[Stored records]
= = = =

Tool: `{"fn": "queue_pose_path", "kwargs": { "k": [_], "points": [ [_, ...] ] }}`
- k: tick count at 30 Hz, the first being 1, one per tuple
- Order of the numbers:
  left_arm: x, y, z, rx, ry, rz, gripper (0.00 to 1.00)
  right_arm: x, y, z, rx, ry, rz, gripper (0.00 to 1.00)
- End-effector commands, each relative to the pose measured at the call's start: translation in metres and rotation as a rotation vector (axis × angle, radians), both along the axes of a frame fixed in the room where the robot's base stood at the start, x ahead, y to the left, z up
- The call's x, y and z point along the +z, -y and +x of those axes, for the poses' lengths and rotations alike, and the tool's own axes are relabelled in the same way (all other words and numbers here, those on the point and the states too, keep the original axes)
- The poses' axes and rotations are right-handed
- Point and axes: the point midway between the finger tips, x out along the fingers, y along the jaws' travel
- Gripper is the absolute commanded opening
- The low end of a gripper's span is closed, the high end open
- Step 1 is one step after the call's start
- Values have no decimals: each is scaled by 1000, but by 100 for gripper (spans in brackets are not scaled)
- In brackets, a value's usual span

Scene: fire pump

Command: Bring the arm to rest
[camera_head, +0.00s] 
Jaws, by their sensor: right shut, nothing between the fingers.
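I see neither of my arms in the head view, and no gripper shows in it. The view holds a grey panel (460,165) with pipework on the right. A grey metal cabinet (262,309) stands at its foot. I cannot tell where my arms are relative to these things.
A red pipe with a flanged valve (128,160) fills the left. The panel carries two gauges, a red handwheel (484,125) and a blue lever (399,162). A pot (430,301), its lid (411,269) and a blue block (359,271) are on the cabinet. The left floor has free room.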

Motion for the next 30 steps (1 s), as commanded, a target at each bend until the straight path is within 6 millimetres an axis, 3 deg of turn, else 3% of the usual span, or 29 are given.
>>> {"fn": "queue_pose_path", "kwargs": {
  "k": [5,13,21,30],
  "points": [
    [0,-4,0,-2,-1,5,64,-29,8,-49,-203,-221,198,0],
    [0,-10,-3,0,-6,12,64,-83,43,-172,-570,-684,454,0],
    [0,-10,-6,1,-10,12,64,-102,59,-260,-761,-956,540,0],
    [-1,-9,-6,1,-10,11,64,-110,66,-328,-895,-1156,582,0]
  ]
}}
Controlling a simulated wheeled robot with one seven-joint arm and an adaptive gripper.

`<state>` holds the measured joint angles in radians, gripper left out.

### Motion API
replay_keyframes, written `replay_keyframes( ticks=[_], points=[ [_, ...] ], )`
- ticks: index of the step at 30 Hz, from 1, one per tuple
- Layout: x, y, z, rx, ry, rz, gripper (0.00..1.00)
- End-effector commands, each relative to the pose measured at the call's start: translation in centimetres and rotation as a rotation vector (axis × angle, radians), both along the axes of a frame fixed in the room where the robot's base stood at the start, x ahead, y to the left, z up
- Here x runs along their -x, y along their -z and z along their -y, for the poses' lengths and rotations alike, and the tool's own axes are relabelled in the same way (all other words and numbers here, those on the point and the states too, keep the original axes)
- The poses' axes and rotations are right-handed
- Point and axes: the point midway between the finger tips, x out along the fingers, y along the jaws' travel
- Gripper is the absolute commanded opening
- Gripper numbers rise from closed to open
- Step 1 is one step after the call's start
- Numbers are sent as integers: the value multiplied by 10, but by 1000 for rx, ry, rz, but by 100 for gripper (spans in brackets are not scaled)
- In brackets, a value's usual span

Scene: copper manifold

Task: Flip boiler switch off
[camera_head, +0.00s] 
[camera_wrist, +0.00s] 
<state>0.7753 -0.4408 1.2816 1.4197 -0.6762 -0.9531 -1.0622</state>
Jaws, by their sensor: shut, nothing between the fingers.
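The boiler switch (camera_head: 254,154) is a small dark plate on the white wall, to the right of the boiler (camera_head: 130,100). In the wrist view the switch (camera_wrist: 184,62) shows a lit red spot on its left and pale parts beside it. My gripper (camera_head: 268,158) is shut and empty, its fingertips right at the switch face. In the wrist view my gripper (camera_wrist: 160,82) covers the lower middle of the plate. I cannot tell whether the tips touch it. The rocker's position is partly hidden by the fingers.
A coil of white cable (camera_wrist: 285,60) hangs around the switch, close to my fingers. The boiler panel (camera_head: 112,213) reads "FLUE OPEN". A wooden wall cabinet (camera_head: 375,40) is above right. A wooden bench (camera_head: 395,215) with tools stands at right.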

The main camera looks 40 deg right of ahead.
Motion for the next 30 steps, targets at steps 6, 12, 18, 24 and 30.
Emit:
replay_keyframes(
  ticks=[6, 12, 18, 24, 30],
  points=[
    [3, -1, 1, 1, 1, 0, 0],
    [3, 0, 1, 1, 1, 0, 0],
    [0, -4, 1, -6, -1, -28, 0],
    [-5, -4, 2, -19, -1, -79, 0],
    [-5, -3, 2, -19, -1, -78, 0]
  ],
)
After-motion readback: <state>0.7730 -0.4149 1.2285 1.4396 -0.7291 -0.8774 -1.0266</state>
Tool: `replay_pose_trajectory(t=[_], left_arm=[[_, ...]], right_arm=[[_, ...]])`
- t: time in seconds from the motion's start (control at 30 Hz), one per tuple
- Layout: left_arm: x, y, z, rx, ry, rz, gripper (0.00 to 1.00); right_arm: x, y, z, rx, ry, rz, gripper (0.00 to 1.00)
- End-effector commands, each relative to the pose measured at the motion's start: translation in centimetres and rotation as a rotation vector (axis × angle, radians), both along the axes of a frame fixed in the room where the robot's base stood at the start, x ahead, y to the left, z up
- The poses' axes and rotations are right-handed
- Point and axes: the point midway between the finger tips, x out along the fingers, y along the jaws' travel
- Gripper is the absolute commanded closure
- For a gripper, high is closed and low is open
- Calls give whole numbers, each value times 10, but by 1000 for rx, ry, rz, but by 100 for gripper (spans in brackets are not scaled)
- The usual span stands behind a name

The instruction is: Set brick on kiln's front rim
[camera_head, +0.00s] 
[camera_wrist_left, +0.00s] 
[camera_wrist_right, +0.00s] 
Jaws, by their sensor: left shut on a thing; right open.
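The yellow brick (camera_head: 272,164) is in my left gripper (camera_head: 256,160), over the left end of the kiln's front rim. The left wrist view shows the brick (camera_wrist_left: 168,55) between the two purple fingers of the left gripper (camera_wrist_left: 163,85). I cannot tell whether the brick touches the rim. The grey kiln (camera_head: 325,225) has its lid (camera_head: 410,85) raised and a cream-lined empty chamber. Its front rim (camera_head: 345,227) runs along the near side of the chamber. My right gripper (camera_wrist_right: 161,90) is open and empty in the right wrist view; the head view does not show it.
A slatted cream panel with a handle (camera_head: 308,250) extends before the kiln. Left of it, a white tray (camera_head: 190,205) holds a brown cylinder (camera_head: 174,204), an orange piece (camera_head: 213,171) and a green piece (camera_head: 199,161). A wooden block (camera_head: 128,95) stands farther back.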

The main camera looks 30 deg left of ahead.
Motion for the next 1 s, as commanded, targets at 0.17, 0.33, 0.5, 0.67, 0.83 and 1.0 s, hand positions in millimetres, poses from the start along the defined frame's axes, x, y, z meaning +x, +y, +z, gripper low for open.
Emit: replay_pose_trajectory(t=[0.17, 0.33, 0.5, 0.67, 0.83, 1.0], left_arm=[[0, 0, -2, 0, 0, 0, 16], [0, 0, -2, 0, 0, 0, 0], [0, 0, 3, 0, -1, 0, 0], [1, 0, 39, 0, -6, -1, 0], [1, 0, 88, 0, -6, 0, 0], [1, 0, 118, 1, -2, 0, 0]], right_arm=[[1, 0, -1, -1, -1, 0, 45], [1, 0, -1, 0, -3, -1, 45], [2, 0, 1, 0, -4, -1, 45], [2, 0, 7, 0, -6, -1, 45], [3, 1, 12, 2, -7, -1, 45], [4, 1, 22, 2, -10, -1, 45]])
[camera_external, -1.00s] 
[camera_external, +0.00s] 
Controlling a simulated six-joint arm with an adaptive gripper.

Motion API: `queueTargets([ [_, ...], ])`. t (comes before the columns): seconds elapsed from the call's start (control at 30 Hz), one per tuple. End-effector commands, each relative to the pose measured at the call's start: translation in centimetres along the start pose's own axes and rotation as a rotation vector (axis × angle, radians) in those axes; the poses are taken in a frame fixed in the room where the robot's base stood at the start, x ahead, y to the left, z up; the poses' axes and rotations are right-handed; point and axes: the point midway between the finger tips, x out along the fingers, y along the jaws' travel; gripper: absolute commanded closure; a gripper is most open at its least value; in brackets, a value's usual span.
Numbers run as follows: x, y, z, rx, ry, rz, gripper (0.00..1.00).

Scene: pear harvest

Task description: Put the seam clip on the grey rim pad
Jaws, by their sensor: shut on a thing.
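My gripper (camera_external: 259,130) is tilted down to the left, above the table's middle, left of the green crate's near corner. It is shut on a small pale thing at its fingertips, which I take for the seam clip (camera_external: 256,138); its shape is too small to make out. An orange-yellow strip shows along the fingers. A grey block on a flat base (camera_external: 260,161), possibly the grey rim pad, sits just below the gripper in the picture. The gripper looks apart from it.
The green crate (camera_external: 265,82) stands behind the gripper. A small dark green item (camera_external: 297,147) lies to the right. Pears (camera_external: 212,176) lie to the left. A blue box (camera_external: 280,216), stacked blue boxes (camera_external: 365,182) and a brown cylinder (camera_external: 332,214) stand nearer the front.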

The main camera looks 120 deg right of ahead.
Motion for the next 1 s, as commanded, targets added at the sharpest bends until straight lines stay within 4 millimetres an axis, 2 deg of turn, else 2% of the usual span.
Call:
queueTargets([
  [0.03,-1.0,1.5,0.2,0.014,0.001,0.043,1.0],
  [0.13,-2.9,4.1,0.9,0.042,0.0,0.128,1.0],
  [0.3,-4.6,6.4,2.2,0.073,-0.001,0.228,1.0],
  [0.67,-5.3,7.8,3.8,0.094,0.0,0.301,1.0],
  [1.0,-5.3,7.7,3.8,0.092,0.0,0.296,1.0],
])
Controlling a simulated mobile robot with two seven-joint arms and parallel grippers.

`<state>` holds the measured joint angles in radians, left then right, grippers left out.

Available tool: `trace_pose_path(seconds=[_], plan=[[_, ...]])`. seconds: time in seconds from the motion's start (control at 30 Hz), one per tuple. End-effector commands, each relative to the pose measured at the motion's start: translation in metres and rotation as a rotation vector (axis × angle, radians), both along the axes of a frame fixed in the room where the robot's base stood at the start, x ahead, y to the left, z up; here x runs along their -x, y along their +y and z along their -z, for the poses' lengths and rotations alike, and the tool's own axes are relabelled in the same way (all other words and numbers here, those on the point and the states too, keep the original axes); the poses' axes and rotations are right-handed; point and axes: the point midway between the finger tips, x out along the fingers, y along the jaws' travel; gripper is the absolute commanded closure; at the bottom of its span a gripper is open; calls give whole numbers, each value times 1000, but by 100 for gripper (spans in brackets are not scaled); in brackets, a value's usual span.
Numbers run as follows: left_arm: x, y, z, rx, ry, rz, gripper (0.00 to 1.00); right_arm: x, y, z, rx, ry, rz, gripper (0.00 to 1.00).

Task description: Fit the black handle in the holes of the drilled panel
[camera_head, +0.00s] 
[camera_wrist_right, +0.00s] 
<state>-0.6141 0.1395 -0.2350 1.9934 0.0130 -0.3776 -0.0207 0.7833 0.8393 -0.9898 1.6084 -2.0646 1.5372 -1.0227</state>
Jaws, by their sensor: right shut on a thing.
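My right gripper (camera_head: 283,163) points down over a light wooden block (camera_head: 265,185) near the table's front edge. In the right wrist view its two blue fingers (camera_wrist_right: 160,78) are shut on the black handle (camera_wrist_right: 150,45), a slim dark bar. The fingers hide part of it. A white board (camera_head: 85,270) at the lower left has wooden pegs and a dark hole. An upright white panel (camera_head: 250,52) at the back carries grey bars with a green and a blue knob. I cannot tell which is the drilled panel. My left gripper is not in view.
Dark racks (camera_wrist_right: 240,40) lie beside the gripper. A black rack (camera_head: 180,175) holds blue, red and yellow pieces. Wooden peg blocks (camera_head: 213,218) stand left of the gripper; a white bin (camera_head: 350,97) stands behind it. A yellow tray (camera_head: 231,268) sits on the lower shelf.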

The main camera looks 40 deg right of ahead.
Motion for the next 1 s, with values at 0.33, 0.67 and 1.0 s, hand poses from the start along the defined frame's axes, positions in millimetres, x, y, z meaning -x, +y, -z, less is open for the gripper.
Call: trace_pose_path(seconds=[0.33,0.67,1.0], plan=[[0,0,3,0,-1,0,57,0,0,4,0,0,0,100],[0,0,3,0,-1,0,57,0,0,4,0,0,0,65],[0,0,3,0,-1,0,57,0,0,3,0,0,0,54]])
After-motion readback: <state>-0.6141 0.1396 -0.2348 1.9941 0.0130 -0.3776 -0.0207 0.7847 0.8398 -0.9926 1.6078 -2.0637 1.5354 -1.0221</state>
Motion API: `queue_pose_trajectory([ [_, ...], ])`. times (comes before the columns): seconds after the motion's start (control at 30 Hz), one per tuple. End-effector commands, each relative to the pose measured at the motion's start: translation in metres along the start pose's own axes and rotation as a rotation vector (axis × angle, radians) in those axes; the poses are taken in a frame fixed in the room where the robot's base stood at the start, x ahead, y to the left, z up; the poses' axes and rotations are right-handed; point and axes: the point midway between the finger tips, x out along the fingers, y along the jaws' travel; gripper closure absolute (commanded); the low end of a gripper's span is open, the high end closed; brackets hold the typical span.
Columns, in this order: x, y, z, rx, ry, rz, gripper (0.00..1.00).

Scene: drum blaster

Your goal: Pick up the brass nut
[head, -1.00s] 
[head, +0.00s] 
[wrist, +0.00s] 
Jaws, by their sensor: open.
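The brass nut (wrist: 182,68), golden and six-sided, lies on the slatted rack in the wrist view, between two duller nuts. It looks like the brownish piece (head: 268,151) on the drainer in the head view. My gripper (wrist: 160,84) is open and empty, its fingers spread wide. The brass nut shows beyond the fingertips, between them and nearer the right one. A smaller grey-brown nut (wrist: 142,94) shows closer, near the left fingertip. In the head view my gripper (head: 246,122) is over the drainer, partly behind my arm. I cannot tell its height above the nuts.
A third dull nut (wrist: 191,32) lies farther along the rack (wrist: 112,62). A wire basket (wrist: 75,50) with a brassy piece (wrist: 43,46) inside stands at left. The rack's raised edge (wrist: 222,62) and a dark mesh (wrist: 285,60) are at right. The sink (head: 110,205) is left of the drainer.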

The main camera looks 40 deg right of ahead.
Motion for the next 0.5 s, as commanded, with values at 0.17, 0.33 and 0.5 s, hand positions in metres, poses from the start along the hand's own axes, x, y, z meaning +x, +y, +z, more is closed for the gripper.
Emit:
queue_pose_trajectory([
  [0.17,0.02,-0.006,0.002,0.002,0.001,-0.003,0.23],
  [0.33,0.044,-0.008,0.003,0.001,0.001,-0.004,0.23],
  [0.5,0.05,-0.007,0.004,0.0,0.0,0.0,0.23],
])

= = = =

▶ WHAT YOU NEED TO DO
Gather up every line in the data above that contains the word "grippers", copying each one.

▶ THE OUTPUT
Controlling a simulated mobile robot with two seven-joint arms and parallel grippers.
`<state>` holds the measured joint angles in radians, left then right, grippers left out.

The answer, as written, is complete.